__GIVEN INSTRUCTION__.
Within the material below, transcribe exactly the lines from the one holding "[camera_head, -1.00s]" through the one holding "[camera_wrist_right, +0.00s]", keeping both ends and skipping the rest.

__PROVIDED INFORMATION__.
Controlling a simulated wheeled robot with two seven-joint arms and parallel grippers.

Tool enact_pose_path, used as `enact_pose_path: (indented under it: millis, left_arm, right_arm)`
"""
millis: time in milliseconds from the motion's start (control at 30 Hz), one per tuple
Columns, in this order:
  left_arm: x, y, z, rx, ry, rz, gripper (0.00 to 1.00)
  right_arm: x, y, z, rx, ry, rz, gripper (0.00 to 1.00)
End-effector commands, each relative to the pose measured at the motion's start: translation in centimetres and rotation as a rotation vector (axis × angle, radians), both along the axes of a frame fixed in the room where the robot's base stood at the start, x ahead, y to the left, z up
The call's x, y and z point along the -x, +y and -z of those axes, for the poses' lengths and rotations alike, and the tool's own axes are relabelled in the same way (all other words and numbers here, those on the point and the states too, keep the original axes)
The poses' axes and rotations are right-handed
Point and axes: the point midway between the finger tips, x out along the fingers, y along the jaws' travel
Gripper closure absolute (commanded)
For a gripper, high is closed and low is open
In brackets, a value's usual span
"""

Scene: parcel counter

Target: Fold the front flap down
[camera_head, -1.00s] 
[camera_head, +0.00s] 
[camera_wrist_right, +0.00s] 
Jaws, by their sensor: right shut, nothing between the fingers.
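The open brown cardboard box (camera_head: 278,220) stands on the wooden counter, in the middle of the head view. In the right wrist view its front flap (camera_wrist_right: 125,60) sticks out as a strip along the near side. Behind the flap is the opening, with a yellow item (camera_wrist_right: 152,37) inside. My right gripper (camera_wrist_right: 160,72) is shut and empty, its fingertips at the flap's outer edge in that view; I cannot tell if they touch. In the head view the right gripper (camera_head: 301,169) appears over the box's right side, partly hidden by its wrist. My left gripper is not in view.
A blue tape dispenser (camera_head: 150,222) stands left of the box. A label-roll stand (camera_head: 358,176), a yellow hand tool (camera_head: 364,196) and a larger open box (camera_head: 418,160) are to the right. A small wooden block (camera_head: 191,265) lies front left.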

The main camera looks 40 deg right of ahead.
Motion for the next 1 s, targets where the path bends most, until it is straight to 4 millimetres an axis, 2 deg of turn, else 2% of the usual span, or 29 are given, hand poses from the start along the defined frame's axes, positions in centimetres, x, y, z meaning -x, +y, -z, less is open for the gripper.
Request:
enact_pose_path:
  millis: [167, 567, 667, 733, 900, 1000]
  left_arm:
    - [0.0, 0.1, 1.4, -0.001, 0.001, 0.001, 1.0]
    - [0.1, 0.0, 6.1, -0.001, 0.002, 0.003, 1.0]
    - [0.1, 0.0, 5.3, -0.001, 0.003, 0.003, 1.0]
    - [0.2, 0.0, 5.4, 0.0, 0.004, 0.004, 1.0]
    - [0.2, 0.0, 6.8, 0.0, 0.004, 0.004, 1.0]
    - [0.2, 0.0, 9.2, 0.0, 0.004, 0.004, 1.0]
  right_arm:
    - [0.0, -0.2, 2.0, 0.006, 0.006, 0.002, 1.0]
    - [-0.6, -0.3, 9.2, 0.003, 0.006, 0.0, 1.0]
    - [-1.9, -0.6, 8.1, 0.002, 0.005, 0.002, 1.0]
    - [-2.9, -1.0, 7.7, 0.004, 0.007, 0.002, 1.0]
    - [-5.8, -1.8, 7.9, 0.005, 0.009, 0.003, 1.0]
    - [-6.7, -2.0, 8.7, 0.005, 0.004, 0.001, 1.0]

--

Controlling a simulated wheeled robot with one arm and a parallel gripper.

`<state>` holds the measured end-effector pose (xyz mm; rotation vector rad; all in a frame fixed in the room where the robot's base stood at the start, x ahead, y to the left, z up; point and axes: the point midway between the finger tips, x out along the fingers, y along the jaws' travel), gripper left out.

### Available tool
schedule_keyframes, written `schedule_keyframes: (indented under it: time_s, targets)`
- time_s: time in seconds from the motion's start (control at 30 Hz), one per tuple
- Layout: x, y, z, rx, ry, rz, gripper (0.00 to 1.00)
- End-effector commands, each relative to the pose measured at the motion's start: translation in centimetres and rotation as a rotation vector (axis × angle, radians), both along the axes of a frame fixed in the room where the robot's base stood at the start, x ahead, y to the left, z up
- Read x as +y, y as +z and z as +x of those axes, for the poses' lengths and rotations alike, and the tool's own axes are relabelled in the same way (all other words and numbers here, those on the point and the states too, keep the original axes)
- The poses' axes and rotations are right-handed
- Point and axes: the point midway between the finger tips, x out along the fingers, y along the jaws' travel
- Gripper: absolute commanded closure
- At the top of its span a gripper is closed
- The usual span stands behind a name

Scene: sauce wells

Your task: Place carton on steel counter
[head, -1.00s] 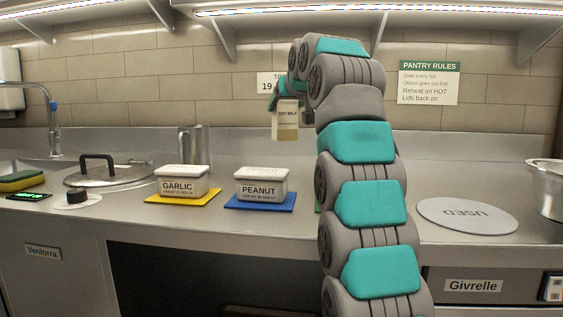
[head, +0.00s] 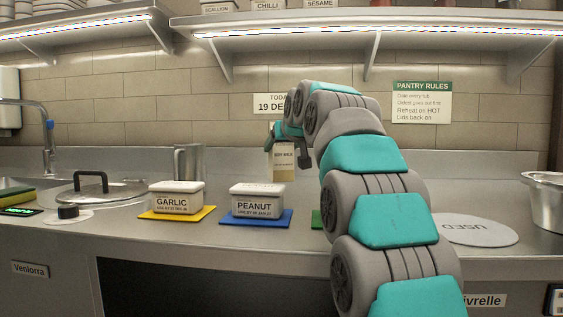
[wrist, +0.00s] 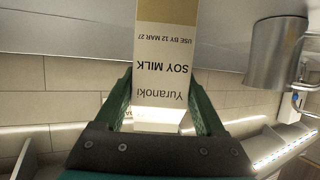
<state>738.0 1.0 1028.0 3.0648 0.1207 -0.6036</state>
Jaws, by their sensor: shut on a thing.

__EXERCISE RESPONSE__.
[camera_head, -1.00s] 
[camera_head, +0.00s] 
[camera_wrist_right, +0.00s] 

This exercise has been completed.